MATERIAL PROVIDED.
□ □ □ □
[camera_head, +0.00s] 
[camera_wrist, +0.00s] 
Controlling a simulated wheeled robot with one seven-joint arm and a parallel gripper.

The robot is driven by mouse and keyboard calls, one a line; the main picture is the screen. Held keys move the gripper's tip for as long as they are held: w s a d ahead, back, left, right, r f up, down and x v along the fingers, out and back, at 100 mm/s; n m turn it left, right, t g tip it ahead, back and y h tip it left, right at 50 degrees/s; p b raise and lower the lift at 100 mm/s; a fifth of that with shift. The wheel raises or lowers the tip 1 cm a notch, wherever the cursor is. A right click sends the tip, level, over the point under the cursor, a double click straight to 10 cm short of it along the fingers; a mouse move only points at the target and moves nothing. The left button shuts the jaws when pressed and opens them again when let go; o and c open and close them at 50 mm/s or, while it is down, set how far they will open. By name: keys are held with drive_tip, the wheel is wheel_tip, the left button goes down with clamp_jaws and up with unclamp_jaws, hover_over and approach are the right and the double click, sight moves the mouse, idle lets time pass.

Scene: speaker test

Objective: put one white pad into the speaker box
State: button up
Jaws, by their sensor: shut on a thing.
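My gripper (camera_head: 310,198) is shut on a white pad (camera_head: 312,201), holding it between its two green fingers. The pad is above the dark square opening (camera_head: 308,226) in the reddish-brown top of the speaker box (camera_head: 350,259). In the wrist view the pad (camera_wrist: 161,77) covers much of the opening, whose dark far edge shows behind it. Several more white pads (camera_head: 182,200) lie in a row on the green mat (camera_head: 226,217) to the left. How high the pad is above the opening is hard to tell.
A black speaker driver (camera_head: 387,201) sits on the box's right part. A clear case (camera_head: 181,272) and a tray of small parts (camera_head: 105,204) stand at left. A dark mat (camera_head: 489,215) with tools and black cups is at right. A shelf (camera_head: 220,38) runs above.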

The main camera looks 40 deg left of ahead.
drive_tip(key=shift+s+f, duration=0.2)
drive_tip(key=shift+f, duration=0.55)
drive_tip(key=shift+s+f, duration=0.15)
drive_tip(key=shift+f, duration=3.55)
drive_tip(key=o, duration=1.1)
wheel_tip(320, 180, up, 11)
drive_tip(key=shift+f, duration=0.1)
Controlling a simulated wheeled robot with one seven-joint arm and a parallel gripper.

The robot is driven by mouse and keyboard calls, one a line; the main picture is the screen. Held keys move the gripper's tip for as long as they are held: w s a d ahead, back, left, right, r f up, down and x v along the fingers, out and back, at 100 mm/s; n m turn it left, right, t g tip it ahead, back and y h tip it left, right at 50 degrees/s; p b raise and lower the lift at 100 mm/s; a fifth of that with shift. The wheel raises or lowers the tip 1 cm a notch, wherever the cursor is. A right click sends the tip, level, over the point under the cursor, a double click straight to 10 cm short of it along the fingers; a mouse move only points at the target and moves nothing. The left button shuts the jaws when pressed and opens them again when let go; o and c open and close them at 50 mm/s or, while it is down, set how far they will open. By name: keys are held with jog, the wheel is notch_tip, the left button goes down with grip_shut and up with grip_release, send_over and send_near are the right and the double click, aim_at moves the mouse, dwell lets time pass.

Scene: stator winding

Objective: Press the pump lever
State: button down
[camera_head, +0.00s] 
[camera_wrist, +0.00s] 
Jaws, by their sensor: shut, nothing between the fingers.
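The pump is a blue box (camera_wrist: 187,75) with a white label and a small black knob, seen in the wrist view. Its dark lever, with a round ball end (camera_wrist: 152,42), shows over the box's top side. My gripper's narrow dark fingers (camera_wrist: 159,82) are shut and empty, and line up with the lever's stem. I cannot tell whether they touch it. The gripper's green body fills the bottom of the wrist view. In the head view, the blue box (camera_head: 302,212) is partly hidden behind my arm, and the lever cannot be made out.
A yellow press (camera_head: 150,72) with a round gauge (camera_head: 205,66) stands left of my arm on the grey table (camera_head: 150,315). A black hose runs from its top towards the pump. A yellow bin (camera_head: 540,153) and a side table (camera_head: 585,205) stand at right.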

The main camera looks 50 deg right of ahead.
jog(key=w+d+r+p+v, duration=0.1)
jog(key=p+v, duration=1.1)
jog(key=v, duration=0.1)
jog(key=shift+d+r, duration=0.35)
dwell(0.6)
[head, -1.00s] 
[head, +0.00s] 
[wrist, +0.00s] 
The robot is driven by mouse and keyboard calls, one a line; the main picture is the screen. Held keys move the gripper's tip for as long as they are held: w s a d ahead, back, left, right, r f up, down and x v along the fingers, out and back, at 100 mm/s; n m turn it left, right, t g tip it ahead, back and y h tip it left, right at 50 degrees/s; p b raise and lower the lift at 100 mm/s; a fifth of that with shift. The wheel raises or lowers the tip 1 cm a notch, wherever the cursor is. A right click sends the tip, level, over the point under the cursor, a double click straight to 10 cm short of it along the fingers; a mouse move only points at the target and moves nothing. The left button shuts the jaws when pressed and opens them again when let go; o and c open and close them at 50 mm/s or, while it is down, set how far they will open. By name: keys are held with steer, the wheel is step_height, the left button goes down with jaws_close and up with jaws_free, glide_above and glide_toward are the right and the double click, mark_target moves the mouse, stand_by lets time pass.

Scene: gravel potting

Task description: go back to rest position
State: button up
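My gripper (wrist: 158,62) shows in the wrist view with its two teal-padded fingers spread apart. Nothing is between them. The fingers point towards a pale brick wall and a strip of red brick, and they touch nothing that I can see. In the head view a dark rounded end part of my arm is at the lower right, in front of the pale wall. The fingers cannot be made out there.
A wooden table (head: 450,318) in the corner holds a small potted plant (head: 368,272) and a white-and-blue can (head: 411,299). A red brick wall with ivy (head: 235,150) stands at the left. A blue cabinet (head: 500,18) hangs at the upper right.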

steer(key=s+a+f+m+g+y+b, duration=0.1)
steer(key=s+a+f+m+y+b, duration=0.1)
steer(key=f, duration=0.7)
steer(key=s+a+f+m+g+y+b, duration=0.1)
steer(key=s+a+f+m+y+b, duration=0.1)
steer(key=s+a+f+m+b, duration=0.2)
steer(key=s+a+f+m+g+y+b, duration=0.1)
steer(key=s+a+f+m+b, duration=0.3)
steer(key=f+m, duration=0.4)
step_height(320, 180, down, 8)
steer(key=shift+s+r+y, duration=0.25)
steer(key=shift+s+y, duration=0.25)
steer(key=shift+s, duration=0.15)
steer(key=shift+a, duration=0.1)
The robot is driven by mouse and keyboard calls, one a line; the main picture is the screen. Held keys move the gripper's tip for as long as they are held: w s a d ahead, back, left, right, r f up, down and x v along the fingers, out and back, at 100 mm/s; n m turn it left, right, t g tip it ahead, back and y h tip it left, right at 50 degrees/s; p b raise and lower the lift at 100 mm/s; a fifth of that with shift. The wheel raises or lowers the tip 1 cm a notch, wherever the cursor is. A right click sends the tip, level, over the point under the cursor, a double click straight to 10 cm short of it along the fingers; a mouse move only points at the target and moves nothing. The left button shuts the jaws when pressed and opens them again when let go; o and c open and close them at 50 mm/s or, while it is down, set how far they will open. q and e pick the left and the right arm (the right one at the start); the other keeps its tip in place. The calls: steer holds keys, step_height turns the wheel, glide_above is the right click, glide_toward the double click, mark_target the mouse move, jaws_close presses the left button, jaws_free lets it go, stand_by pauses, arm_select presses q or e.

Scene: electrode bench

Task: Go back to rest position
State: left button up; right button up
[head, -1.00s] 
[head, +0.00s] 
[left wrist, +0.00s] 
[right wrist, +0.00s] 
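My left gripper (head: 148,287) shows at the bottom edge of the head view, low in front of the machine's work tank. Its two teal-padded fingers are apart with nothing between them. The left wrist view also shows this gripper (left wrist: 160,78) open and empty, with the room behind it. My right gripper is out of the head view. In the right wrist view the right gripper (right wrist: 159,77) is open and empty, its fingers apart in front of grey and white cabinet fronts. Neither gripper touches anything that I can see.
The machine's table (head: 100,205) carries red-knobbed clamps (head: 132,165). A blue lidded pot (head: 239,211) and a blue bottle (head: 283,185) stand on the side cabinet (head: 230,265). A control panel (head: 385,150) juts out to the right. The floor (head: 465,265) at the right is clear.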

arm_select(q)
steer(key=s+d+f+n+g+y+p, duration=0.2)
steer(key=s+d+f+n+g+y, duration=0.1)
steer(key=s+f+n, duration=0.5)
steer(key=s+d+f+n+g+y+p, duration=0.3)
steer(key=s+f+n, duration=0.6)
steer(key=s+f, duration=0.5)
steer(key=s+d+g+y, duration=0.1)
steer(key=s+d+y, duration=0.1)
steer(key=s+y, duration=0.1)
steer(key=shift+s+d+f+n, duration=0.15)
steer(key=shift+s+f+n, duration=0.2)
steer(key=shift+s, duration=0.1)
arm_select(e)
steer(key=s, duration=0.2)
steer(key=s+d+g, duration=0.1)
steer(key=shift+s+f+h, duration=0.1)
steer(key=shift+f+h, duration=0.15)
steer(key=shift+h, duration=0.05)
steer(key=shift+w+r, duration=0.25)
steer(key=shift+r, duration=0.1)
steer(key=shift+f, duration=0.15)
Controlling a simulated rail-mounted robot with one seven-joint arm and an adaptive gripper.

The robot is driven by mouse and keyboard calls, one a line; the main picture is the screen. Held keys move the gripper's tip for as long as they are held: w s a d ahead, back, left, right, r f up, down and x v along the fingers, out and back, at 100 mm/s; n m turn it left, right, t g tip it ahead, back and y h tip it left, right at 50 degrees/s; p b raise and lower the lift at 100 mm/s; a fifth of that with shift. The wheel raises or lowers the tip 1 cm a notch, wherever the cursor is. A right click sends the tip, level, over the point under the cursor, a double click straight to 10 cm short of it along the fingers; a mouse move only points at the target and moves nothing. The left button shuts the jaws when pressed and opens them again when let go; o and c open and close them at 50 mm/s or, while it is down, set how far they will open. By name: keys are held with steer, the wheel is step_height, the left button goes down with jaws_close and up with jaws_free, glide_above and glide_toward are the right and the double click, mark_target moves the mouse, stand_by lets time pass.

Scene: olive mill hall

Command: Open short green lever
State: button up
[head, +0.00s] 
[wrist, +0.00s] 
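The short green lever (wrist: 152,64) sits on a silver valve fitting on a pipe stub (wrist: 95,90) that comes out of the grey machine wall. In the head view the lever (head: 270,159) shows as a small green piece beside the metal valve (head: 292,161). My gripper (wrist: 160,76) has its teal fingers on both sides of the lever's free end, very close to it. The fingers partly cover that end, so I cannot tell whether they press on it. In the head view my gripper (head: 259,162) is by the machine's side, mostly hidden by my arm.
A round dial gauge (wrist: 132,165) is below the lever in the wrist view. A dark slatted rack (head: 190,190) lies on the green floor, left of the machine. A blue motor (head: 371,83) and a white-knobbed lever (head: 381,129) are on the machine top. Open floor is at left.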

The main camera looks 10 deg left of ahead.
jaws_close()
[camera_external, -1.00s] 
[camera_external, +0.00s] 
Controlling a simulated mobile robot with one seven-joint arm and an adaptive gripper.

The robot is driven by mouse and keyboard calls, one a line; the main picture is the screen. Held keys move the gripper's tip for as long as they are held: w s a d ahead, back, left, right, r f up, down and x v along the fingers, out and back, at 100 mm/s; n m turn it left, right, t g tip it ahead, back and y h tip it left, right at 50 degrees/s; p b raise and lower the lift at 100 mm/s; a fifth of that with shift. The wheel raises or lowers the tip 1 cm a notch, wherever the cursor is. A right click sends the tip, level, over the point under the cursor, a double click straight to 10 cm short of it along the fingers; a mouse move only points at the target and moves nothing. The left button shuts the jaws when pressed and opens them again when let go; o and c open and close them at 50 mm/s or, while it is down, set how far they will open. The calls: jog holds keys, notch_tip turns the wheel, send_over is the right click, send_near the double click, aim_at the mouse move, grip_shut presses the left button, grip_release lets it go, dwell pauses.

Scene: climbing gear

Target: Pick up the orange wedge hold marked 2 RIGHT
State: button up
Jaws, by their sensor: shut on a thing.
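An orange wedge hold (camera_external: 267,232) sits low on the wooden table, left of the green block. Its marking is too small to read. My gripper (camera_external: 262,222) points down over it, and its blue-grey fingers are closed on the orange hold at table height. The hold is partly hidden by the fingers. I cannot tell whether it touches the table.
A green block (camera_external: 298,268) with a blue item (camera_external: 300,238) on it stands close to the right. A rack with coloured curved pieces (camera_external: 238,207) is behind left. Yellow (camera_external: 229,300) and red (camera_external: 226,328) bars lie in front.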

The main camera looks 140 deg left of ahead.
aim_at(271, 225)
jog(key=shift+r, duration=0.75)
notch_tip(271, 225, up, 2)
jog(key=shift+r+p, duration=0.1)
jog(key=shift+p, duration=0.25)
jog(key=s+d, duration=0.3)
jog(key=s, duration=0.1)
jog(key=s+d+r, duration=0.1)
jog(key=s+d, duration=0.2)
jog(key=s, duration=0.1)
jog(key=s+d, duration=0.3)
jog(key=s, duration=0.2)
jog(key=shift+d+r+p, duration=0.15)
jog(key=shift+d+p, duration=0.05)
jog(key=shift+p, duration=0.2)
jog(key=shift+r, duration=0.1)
□ □ □ □
EXERCISE OBJECTIVE. List every line in the records above that contains the word "Scene".

EXERCISE SOLUTION.
Scene: speaker test
Scene: stator winding
Scene: gravel potting
Scene: electrode bench
Scene: olive mill hall
Scene: climbing gear

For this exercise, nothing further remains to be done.